Croyez-moi, il faut sortir de cette tour, regarder autour de soi et s’efforcer de devenir un professionnel informé, en plus du créateur désintéressé que vous êtes déjà. Le plus tôt sera le mieux. Mon but avec ce blog est de vous faire gagner du temps !
Commençons par quelques chiffres récents :
> En France, 30.000 personnes travaillent dans l’édition ou la librairie. Au total, en 2013 il y a 74.000 emplois dans l’industrie du livre.
> Le salaire annuel moyen d’un cadre dans l’édition est de 31.000 €.
> 3.500 auteurs sont affiliés à l’AGESSA, la sécurité sociale des auteurs ; pour cela il faut gagner au minimum 8.400 € de droits d’auteur par an. (J’y ai été affiliée pendant vingt ans, ensuite j’ai trouvé que cela tournait à l’esclavage ; sous la pression des Grands Vérificateurs, pour conserver ce statut j’étais obligée d’accumuler des « activités annexes » de plus en plus envahissantes.)
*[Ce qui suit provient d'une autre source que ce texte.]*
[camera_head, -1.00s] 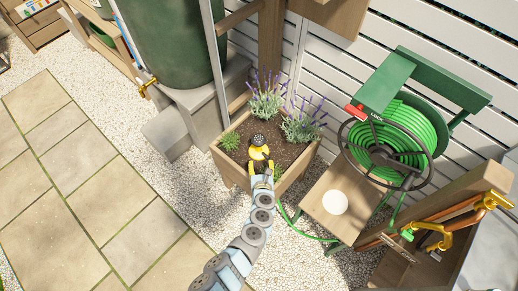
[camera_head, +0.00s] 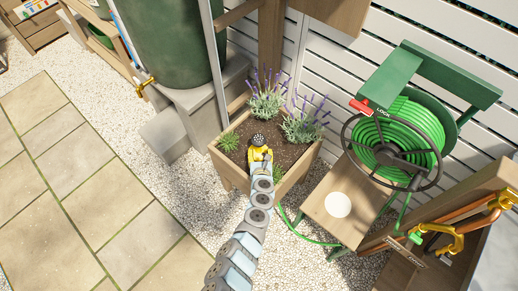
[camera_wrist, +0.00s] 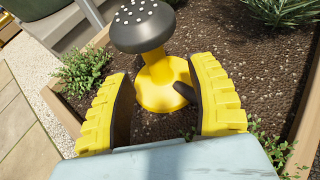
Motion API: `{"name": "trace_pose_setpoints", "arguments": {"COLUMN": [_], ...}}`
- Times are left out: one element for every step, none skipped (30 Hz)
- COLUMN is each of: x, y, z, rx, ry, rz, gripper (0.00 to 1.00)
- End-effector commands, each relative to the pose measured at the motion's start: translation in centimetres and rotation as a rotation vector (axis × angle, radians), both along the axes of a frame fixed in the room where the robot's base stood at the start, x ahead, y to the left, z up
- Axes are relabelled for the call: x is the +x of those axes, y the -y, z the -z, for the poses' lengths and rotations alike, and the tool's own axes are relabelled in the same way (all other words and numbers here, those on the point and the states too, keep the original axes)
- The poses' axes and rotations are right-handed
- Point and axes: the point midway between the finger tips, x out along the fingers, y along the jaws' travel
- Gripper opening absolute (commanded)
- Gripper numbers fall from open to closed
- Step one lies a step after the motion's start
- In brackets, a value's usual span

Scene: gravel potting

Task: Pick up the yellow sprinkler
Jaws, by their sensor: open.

En résumé : les écrivains font vivre un petit secteur économique, mais la plupart ne vivent pas de leur plume/clavier, excepté une ou deux centaines d’entre eux, estime-t-on faute d’enquête fiable.
Même histoire aux US, où 56% des auteurs se situent en dessous du seuil de pauvreté et gagnent moins de 11.670 $ (10.312 €) par an, comme en atteste cette étude 2015 de The Authors Guild (sorry, in English).
La faute à qui ? La faute à quoi ?
Suivez mon regard : l’éditeur serait-il le prédateur naturel de l’auteur, en vivant à ses dépens dans un rapport d’exploitation typique du faible par le fort ?
Bon, il y a un peu de ça. Les rapports auteur/éditeur ont toujours été compliqués. Balzac, quand il était énervé, c’est-à-dire à peu près tout le temps, traitait Machin d’épicier. Regardez ce qu’il en disait ci-dessous, ça vaut le détour !
Mais est-ce que ça suffit à expliquer la paupérisation des écrivains ?
Pour répondre à cette question, je vais résumer quelques points déterminants. Accrochez-vous, c’est un peu technique !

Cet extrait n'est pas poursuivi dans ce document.